• [SOURCE DATA]
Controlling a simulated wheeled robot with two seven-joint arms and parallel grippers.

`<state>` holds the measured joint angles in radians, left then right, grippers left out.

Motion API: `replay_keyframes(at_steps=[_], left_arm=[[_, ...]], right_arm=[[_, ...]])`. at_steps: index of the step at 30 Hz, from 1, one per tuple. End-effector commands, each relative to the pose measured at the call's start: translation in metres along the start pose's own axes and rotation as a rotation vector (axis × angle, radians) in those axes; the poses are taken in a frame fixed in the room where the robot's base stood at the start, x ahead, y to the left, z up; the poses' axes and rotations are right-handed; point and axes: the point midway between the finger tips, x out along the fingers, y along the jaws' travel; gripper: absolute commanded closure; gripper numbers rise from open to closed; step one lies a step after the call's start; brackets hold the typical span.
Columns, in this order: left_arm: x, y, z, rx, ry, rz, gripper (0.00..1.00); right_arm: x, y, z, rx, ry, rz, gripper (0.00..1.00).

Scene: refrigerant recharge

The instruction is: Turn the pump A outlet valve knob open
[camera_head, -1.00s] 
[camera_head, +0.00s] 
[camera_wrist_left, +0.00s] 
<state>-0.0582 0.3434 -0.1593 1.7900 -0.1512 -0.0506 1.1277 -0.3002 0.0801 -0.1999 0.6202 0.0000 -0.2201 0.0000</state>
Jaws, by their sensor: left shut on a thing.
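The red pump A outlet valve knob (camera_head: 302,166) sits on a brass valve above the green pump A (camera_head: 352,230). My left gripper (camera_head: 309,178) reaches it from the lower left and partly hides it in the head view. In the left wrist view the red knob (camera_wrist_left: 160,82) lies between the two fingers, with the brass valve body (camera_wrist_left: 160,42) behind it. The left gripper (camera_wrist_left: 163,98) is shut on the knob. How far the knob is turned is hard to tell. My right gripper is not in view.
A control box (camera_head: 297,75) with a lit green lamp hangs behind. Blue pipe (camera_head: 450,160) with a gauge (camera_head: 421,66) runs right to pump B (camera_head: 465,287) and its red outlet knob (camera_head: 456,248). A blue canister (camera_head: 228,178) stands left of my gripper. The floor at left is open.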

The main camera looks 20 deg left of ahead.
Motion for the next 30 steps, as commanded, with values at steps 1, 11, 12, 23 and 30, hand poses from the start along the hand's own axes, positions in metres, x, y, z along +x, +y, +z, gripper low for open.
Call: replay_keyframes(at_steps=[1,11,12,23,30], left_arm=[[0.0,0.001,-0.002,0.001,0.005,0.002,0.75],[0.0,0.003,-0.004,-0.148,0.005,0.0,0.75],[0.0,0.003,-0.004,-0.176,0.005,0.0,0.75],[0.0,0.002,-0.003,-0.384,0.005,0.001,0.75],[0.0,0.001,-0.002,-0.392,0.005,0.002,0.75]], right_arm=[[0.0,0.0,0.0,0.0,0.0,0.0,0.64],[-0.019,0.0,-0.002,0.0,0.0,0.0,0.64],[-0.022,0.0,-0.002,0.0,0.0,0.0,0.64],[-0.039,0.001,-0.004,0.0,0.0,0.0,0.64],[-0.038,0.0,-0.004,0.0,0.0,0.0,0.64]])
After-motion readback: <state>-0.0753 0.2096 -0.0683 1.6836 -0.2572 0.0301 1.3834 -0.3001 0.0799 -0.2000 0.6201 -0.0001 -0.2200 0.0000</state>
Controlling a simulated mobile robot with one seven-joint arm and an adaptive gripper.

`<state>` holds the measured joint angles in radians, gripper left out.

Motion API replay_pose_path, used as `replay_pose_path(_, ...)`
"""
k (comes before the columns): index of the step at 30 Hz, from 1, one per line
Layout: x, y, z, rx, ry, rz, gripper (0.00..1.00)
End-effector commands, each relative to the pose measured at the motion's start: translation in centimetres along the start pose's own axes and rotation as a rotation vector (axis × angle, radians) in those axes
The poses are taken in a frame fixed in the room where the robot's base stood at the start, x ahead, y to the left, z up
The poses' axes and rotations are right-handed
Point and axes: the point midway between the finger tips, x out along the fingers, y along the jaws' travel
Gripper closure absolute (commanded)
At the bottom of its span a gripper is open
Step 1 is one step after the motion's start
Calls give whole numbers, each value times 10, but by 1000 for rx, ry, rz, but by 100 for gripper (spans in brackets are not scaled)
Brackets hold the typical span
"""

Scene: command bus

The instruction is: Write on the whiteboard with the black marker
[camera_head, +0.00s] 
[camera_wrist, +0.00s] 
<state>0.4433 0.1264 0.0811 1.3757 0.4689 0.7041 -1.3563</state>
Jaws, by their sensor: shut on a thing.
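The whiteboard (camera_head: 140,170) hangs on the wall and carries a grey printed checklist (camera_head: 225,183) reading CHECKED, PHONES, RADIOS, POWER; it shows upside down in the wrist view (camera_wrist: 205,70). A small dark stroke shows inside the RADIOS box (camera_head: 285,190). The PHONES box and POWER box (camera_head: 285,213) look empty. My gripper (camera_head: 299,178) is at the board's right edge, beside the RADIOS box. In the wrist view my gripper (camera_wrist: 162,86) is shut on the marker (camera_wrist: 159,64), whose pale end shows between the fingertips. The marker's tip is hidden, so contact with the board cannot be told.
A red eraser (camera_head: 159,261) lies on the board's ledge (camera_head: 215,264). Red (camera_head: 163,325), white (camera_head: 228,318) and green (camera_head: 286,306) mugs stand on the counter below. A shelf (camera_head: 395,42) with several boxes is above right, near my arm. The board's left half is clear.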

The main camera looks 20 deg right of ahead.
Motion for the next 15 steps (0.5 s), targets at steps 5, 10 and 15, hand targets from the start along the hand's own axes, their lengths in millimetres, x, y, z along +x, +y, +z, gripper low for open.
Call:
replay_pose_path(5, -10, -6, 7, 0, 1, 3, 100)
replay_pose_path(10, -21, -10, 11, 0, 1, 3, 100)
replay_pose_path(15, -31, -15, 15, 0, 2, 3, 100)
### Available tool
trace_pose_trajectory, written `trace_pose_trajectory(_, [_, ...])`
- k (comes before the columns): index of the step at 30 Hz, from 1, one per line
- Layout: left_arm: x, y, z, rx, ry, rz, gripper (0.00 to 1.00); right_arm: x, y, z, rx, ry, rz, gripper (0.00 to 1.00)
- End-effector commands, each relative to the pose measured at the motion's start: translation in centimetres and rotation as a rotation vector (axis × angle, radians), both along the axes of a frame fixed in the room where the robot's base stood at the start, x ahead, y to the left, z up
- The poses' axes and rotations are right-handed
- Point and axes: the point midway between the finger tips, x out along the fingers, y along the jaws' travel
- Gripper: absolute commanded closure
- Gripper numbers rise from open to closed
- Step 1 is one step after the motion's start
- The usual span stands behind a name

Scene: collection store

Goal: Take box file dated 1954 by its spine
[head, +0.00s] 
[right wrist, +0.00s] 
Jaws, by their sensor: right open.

• [TASK PROMPT] Make an exact copy of the listing, including every line.

• [TASK SOLUTION]
Controlling a simulated wheeled robot with two seven-joint arms and parallel grippers.

`<state>` holds the measured joint angles in radians, left then right, grippers left out.

Motion API: `replay_keyframes(at_steps=[_], left_arm=[[_, ...]], right_arm=[[_, ...]])`. at_steps: index of the step at 30 Hz, from 1, one per tuple. End-effector commands, each relative to the pose measured at the call's start: translation in metres along the start pose's own axes and rotation as a rotation vector (axis × angle, radians) in those axes; the poses are taken in a frame fixed in the room where the robot's base stood at the start, x ahead, y to the left, z up; the poses' axes and rotations are right-handed; point and axes: the point midway between the finger tips, x out along the fingers, y along the jaws' travel; gripper: absolute commanded closure; gripper numbers rise from open to closed; step one lies a step after the call's start; brackets hold the typical span.
Columns, in this order: left_arm: x, y, z, rx, ry, rz, gripper (0.00..1.00); right_arm: x, y, z, rx, ry, rz, gripper (0.00..1.00).

Scene: refrigerant recharge

The instruction is: Turn the pump A outlet valve knob open
[camera_head, -1.00s] 
[camera_head, +0.00s] 
[camera_wrist_left, +0.00s] 
<state>-0.0582 0.3434 -0.1593 1.7900 -0.1512 -0.0506 1.1277 -0.3002 0.0801 -0.1999 0.6202 0.0000 -0.2201 0.0000</state>
Jaws, by their sensor: left shut on a thing.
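The red pump A outlet valve knob (camera_head: 302,166) sits on a brass valve above the green pump A (camera_head: 352,230). My left gripper (camera_head: 309,178) reaches it from the lower left and partly hides it in the head view. In the left wrist view the red knob (camera_wrist_left: 160,82) lies between the two fingers, with the brass valve body (camera_wrist_left: 160,42) behind it. The left gripper (camera_wrist_left: 163,98) is shut on the knob. How far the knob is turned is hard to tell. My right gripper is not in view.
A control box (camera_head: 297,75) with a lit green lamp hangs behind. Blue pipe (camera_head: 450,160) with a gauge (camera_head: 421,66) runs right to pump B (camera_head: 465,287) and its red outlet knob (camera_head: 456,248). A blue canister (camera_head: 228,178) stands left of my gripper. The floor at left is open.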

The main camera looks 20 deg left of ahead.
Motion for the next 30 steps, as commanded, with values at steps 1, 11, 12, 23 and 30, hand poses from the start along the hand's own axes, positions in metres, x, y, z along +x, +y, +z, gripper low for open.
Call: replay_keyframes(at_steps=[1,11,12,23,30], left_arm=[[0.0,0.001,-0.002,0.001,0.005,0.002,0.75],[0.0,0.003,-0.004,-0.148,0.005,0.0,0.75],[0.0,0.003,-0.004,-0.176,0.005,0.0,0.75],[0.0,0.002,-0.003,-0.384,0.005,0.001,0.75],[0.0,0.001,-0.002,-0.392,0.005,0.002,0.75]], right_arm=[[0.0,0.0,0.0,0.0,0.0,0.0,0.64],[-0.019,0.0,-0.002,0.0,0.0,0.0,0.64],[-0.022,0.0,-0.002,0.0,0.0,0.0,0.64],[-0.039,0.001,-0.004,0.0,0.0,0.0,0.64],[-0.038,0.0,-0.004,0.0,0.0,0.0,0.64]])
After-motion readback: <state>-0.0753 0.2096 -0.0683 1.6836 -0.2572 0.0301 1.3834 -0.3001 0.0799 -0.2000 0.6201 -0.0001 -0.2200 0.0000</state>
Controlling a simulated mobile robot with one seven-joint arm and an adaptive gripper.

`<state>` holds the measured joint angles in radians, gripper left out.

Motion API replay_pose_path, used as `replay_pose_path(_, ...)`
"""
k (comes before the columns): index of the step at 30 Hz, from 1, one per line
Layout: x, y, z, rx, ry, rz, gripper (0.00..1.00)
End-effector commands, each relative to the pose measured at the motion's start: translation in centimetres along the start pose's own axes and rotation as a rotation vector (axis × angle, radians) in those axes
The poses are taken in a frame fixed in the room where the robot's base stood at the start, x ahead, y to the left, z up
The poses' axes and rotations are right-handed
Point and axes: the point midway between the finger tips, x out along the fingers, y along the jaws' travel
Gripper closure absolute (commanded)
At the bottom of its span a gripper is open
Step 1 is one step after the motion's start
Calls give whole numbers, each value times 10, but by 1000 for rx, ry, rz, but by 100 for gripper (spans in brackets are not scaled)
Brackets hold the typical span
"""

Scene: command bus

The instruction is: Write on the whiteboard with the black marker
[camera_head, +0.00s] 
[camera_wrist, +0.00s] 
<state>0.4433 0.1264 0.0811 1.3757 0.4689 0.7041 -1.3563</state>
Jaws, by their sensor: shut on a thing.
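The whiteboard (camera_head: 140,170) hangs on the wall and carries a grey printed checklist (camera_head: 225,183) reading CHECKED, PHONES, RADIOS, POWER; it shows upside down in the wrist view (camera_wrist: 205,70). A small dark stroke shows inside the RADIOS box (camera_head: 285,190). The PHONES box and POWER box (camera_head: 285,213) look empty. My gripper (camera_head: 299,178) is at the board's right edge, beside the RADIOS box. In the wrist view my gripper (camera_wrist: 162,86) is shut on the marker (camera_wrist: 159,64), whose pale end shows between the fingertips. The marker's tip is hidden, so contact with the board cannot be told.
A red eraser (camera_head: 159,261) lies on the board's ledge (camera_head: 215,264). Red (camera_head: 163,325), white (camera_head: 228,318) and green (camera_head: 286,306) mugs stand on the counter below. A shelf (camera_head: 395,42) with several boxes is above right, near my arm. The board's left half is clear.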

The main camera looks 20 deg right of ahead.
Motion for the next 15 steps (0.5 s), targets at steps 5, 10 and 15, hand targets from the start along the hand's own axes, their lengths in millimetres, x, y, z along +x, +y, +z, gripper low for open.
Call:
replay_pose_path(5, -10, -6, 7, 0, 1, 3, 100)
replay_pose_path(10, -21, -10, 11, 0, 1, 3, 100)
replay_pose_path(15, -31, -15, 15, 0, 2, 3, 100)
### Available tool
trace_pose_trajectory, written `trace_pose_trajectory(_, [_, ...])`
- k (comes before the columns): index of the step at 30 Hz, from 1, one per line
- Layout: left_arm: x, y, z, rx, ry, rz, gripper (0.00 to 1.00); right_arm: x, y, z, rx, ry, rz, gripper (0.00 to 1.00)
- End-effector commands, each relative to the pose measured at the motion's start: translation in centimetres and rotation as a rotation vector (axis × angle, radians), both along the axes of a frame fixed in the room where the robot's base stood at the start, x ahead, y to the left, z up
- The poses' axes and rotations are right-handed
- Point and axes: the point midway between the finger tips, x out along the fingers, y along the jaws' travel
- Gripper: absolute commanded closure
- Gripper numbers rise from open to closed
- Step 1 is one step after the motion's start
- The usual span stands behind a name

Scene: collection store

Goal: Take box file dated 1954 by its spine
[head, +0.00s] 
[right wrist, +0.00s] 
Jaws, by their sensor: right open.

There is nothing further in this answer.